With the evil king Jehoiachin as the wicked Haman, then the next logical step seemed to be that the exaltation of Jehoiachin by king Evil-Merodach (usually considered to have been the Chaldean son and successor of Nebuchednezzar II), as related in 2 Kings 25:27-28, must resonate with the exaltation of Haman also by an eastern king, in this case king “Ahasuerus” (Esther 3:1). That, in turn, would strongly suggest that Evil-Merodach was the long sought for king “Ahasuerus”.
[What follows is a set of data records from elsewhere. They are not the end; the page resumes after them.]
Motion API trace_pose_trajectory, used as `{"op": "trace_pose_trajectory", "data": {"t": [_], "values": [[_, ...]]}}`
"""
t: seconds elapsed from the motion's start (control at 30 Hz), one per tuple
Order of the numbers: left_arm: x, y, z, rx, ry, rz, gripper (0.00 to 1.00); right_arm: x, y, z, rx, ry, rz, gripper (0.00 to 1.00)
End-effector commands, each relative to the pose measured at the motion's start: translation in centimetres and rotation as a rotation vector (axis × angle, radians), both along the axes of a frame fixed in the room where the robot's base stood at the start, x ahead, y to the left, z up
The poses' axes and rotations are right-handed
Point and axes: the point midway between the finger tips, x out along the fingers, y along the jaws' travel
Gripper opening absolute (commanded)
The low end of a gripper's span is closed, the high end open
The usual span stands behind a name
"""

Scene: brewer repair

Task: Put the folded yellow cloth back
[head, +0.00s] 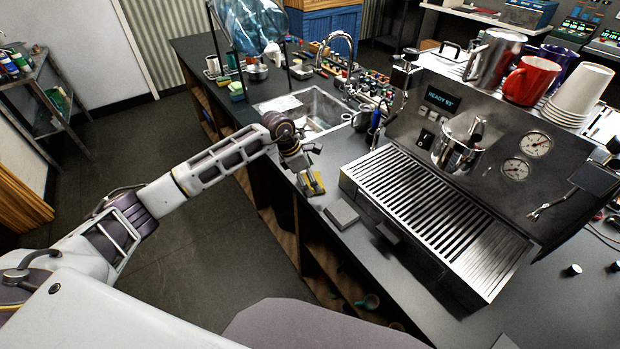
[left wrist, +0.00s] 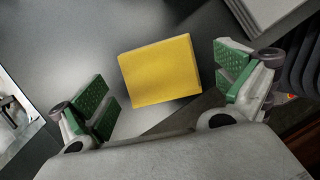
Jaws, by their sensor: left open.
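The folded yellow cloth (left wrist: 160,72) lies flat on the dark counter, near the counter's front edge. In the left wrist view it sits between the spread green-padded fingers of my left gripper (left wrist: 167,88), with a gap on each side. In the head view my left gripper (head: 308,180) is low over the counter, left of the espresso machine, and partly covers the cloth (head: 315,188). My left gripper is open and empty. My right gripper is not in view.
A grey flat block (head: 341,213) lies on the counter just right of the cloth. The espresso machine's drip tray (head: 440,215) stands farther right. A sink (head: 312,108) is behind my left gripper. Open shelves (head: 345,290) lie below the counter edge.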

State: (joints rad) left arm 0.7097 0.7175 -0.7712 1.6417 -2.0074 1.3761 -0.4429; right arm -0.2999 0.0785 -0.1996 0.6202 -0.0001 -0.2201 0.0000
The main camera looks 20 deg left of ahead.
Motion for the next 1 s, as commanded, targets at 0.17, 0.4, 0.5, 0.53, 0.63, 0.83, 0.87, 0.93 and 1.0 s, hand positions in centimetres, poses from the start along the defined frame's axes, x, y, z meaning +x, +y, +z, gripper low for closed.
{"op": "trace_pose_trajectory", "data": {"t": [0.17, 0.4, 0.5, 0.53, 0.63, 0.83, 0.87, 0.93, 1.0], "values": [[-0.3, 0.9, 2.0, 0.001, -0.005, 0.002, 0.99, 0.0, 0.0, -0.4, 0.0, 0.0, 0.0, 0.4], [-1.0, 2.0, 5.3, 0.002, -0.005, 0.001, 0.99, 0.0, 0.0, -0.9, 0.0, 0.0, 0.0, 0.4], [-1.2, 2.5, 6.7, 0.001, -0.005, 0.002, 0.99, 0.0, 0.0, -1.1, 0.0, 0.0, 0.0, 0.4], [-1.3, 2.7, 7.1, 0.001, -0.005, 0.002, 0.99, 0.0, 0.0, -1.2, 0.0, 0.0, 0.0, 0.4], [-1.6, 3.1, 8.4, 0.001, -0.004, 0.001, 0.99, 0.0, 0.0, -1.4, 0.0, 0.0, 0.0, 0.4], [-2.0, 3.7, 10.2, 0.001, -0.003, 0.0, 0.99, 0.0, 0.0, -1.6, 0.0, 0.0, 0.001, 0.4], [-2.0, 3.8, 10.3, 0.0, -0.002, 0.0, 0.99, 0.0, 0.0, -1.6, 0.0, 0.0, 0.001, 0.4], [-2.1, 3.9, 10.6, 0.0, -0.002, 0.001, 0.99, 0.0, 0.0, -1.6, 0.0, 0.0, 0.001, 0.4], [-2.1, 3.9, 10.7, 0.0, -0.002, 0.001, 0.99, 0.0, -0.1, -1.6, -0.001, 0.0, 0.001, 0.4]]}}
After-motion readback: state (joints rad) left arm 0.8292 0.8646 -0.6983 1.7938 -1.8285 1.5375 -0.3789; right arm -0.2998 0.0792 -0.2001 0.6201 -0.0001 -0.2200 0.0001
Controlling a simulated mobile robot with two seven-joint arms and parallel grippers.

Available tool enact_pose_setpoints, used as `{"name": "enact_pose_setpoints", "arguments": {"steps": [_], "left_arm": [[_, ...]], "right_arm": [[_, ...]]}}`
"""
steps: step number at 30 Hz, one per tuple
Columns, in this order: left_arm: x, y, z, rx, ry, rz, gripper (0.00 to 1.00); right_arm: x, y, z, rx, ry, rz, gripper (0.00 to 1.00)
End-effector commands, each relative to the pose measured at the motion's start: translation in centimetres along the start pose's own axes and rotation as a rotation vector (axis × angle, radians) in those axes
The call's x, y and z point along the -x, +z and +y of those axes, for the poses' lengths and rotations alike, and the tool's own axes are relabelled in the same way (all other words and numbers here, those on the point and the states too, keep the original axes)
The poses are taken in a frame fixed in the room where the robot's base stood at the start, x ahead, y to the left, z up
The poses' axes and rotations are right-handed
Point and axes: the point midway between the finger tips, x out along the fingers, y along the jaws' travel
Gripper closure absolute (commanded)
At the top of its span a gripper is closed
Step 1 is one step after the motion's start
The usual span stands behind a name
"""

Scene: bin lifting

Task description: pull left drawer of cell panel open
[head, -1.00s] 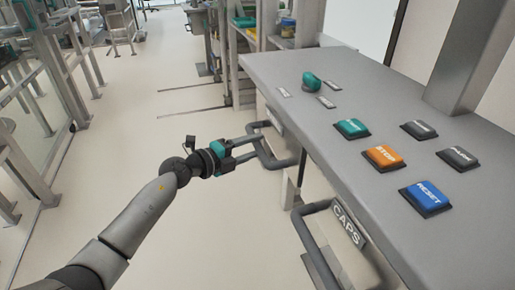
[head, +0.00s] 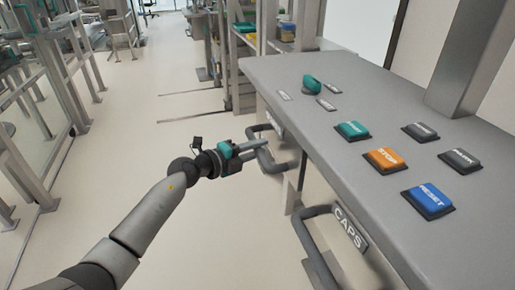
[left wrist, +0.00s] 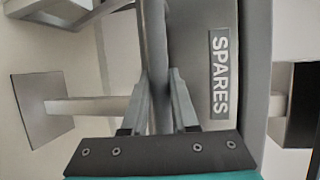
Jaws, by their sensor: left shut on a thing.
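The cell panel (head: 330,100) is a grey console at the right of the head view. Its left drawer has a dark bar handle (head: 279,166) near the panel's far end. In the left wrist view this drawer's front (left wrist: 190,60) carries a SPARES label (left wrist: 220,75), and the handle bar (left wrist: 153,35) runs upright in the picture. My left gripper (head: 262,143) is shut on this handle, with one finger on each side of the bar. It also shows in the left wrist view (left wrist: 158,88). The drawer shows no clear gap. My right gripper is out of view.
Coloured buttons, including a blue RESET (head: 429,200), are on the panel top. The floor (head: 175,130) left of the panel is clear.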

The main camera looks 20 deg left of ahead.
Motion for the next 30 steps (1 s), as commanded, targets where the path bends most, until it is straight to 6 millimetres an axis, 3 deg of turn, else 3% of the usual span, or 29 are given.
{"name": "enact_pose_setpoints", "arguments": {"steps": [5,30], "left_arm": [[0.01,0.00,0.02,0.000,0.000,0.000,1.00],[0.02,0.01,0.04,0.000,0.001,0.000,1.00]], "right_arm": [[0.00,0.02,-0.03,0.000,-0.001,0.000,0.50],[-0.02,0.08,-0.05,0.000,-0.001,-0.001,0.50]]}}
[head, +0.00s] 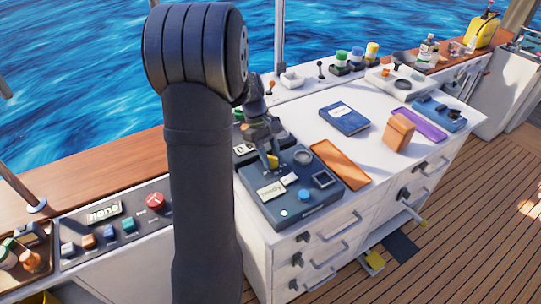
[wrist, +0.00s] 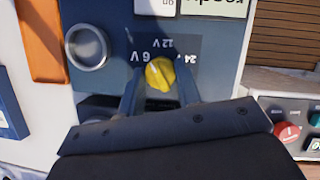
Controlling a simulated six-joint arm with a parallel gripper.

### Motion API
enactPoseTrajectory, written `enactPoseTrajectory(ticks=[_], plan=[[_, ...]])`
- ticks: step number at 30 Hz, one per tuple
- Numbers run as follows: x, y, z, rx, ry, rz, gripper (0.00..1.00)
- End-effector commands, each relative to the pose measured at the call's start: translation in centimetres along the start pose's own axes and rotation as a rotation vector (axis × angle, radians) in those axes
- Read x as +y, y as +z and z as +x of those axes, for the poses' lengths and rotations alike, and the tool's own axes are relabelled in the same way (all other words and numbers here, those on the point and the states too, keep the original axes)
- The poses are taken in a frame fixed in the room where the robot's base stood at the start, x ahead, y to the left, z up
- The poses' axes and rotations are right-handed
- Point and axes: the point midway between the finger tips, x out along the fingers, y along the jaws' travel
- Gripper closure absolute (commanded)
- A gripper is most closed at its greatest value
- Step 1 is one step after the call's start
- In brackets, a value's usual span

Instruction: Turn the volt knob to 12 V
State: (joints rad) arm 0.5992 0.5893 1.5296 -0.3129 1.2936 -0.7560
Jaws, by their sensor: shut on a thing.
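The volt knob (wrist: 160,74) is yellow and sits on a dark blue panel, with 6 V, 12 V and 24 V printed upside down around its far side in the wrist view. A pale mark on the knob seems to point up and left, toward 6 V; the exact setting is hard to tell. My gripper (wrist: 159,82) has a finger on each side of the knob and is shut on it. In the head view the knob (head: 273,161) shows as a small yellow patch under my gripper (head: 270,155). The fingers' contact points are partly hidden.
The blue device (head: 310,212) carries a label reading "ready", a round dial and a square socket. An orange tray (head: 340,164) lies close beside it. A red button panel (head: 155,201) stands left. The white worktop right of the orange tray is partly clear.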

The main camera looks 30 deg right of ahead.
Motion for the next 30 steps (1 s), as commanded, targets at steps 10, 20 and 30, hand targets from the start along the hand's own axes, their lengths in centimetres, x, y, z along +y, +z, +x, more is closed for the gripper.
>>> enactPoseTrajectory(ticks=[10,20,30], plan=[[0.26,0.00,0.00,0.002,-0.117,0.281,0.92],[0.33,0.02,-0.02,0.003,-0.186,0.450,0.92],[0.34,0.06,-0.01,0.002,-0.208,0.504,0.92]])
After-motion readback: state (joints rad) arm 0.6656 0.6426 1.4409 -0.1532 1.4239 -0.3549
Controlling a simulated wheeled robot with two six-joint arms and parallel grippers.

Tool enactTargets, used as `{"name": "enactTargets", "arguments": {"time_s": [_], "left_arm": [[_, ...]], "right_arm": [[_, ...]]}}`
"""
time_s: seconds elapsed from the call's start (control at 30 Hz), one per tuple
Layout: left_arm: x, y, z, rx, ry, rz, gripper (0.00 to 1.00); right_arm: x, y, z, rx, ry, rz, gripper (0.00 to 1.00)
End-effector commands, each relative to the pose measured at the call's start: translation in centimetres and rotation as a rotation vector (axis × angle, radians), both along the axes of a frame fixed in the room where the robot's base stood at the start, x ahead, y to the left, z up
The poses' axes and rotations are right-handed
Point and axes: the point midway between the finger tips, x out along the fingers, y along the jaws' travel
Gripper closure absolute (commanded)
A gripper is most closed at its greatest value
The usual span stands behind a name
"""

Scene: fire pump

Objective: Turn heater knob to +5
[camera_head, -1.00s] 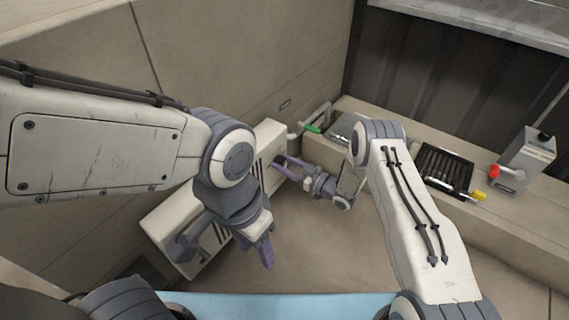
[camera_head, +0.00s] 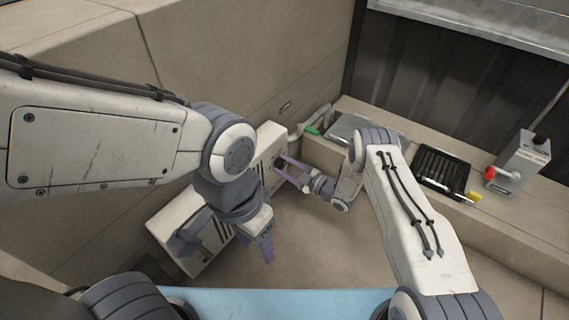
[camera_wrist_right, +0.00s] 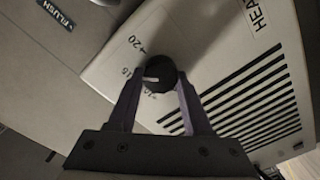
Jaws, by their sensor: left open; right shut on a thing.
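The heater (camera_head: 160,230) is a white box with dark slots along the wall, partly hidden behind my left arm. In the right wrist view the heater (camera_wrist_right: 225,50) shows its dark round knob (camera_wrist_right: 158,72) with a pale mark. Printed numbers 20, 15 and 10 run along its left side; +5 cannot be made out. My right gripper (camera_head: 279,164) is at the heater's far end. In the wrist view its fingers (camera_wrist_right: 158,80) sit on both sides of the knob, shut on it. My left gripper (camera_head: 266,250) is open and empty in front of the heater.
A pipe with a green handle (camera_head: 312,131) is beyond the heater's far end. A ledge at right carries a black grate (camera_head: 443,170), a yellow piece (camera_head: 474,197) and a grey box with a red knob (camera_head: 520,160). A FLUSH label (camera_wrist_right: 57,14) is on the wall.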

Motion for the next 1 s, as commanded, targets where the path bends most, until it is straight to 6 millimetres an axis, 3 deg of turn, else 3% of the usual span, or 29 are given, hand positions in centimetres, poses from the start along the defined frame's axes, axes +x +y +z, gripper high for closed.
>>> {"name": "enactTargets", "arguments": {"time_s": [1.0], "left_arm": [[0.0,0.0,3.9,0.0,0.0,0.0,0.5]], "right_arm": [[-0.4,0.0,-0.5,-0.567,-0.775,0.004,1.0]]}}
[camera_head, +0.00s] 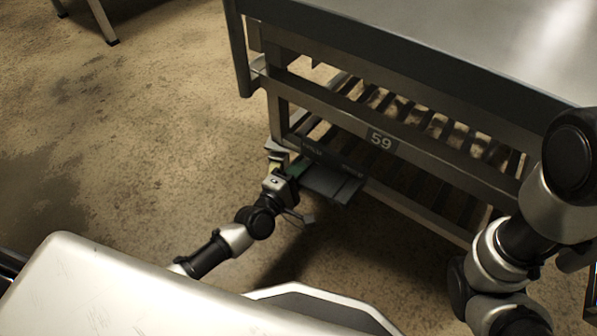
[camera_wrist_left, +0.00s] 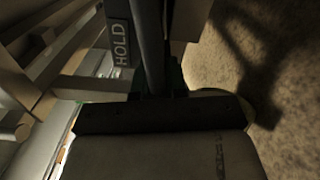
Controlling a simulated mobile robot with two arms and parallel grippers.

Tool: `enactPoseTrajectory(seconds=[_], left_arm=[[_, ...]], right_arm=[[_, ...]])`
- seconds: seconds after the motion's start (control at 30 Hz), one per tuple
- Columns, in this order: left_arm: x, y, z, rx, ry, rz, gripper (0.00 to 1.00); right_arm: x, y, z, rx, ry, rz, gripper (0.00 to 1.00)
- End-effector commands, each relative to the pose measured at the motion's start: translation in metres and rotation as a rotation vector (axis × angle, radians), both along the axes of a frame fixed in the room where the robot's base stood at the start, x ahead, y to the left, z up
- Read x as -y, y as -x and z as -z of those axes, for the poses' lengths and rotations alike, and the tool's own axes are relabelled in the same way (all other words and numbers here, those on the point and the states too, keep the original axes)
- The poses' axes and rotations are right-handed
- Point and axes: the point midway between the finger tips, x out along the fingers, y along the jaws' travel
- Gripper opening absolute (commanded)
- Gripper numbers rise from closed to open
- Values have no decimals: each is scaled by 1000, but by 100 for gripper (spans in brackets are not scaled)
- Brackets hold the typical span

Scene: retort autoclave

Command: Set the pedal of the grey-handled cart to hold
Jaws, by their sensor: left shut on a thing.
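The steel cart (camera_head: 405,145) with the number plate 59 stands at the upper right; its handle is not clearly visible. The pedal (camera_head: 332,184) is a dark, flat plate low at the cart's near left corner, with a green patch beside it. My left gripper (camera_head: 278,165) is at the pedal's left end and shut on it, though the contact is partly hidden.
The cart's slatted lower shelf (camera_head: 430,120) lies behind the number plate, under a broad steel top (camera_head: 470,40). A metal leg (camera_head: 103,22) of something else stands at the upper left. The concrete floor (camera_head: 140,130) left of the cart is clear.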

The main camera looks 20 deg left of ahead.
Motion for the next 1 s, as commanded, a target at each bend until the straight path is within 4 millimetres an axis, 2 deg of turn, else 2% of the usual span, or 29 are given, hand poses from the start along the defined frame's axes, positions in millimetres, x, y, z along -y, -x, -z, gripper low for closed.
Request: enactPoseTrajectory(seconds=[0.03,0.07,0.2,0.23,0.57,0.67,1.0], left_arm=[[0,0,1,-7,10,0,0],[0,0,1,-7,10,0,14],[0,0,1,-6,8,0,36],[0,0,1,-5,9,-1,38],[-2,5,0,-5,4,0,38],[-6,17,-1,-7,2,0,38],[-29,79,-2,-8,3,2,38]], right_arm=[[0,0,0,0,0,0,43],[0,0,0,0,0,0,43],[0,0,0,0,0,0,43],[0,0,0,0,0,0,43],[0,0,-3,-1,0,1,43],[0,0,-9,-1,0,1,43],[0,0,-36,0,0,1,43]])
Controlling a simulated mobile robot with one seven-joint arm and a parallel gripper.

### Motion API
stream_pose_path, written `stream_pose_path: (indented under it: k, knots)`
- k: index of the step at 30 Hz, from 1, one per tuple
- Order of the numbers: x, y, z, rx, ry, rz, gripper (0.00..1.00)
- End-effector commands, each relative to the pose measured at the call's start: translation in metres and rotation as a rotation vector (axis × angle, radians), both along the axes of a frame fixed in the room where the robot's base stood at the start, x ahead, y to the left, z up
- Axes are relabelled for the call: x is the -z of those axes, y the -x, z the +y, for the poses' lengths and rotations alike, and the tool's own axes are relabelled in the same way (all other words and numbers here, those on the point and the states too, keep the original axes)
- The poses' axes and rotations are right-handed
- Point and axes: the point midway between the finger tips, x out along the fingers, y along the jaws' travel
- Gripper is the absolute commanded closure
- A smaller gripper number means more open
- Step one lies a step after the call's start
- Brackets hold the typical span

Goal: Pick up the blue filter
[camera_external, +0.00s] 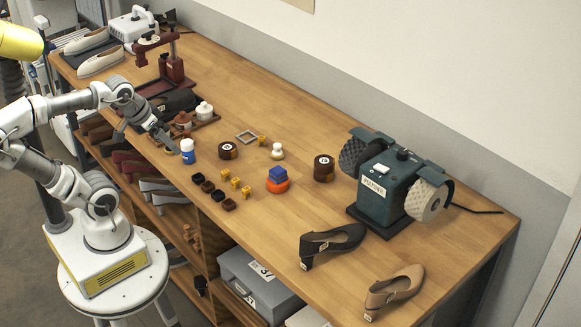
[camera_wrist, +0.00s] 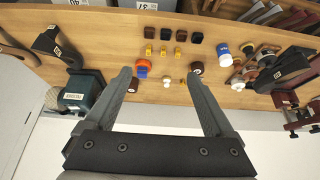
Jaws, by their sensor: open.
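In the wrist view, the blue block (camera_wrist: 144,63) and the orange piece (camera_wrist: 141,73) show near the left finger, farther off than the fingertips. My gripper (camera_external: 172,149) is above the left front part of the bench, left of the filter and apart from it, close to a blue bottle with a white cap (camera_external: 187,152). In the wrist view my gripper (camera_wrist: 162,76) is open, with nothing between its fingers.
Brown rolls (camera_external: 227,150) (camera_external: 323,168), a white stacked piece (camera_external: 277,151), small yellow pieces (camera_external: 235,183) and dark pieces (camera_external: 207,187) surround the filter. A green grinding machine (camera_external: 378,193) and a black shoe (camera_external: 338,240) stand right.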

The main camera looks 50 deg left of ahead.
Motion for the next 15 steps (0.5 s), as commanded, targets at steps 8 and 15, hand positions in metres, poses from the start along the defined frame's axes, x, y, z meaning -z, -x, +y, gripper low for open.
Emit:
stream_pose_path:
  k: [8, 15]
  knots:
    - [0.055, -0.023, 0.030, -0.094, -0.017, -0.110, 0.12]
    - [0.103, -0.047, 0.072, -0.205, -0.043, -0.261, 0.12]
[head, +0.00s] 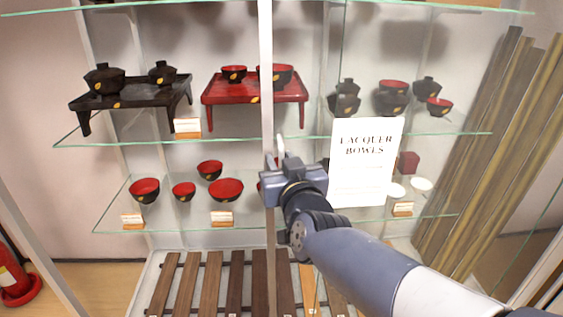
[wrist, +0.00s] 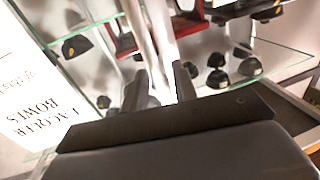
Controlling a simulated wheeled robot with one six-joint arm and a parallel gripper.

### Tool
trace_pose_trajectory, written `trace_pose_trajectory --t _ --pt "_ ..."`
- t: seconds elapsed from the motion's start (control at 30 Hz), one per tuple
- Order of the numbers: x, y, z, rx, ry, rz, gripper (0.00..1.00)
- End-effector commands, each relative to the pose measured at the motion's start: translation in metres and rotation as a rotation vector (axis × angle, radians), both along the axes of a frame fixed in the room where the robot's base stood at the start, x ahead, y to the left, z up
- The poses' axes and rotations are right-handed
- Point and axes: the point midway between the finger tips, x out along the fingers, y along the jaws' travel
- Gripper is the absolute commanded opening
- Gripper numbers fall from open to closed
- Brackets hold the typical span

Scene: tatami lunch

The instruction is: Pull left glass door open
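The left glass door fills the left and middle of the head view; its pale upright frame edge (head: 266,70) runs from top to bottom. My gripper (head: 280,152) is at this edge, at about mid-height, in front of the lower shelf. A small pale upright piece shows at its tip, but I cannot tell whether it is a handle or a finger. In the wrist view, the two dark fingers of my gripper (wrist: 160,88) stand apart, with a pale bar (wrist: 166,50) running between or just beyond them. Contact with the bar cannot be made out.
A white "Lacquer Bowls" sign (head: 366,165) is right of my gripper. Behind the glass, shelves hold a black tray table (head: 130,93), a red one (head: 255,92) and several bowls. A red extinguisher (head: 14,275) stands at lower left. Tall wooden poles (head: 490,150) show at right.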

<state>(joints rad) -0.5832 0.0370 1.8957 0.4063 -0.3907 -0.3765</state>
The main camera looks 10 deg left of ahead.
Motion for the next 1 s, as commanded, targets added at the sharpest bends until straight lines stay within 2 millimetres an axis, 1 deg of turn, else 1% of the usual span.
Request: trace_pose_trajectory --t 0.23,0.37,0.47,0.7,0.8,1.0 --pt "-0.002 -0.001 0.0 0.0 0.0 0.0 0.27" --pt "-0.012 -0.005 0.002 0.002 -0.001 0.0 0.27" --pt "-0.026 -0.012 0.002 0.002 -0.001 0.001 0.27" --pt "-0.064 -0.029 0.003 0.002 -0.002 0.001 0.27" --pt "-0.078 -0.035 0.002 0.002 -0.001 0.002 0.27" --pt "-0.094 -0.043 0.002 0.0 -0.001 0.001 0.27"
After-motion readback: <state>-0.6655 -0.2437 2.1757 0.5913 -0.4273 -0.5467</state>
It could be argued that, whereas Evil-Merodach had exalted Jehoiachin “in the year that he began to reign”,“Ahasuerus” appears to have raised up Haman some time after his wedding, in his 7th year (cf. Esther 2:16 and 3:1). Whilst it might be argued in light of this that “Ahasuerus” was therefore a successor of Evil-Merodach’s, the age of Haman now needs to be taken into consideration. Already about 55, as we calculated, in the 1st year of Evil-Merodach, and then about 66 in the latter’s 12th year (if he were the “Ahasuerus” of the Esther drama that focusses on the king’s 12th year), then we probably need to start adding extra 12’s to Jehoiachin’s 66 years depending on how far from Evil-Merodach we move for any other choice for “Ahasuerus”.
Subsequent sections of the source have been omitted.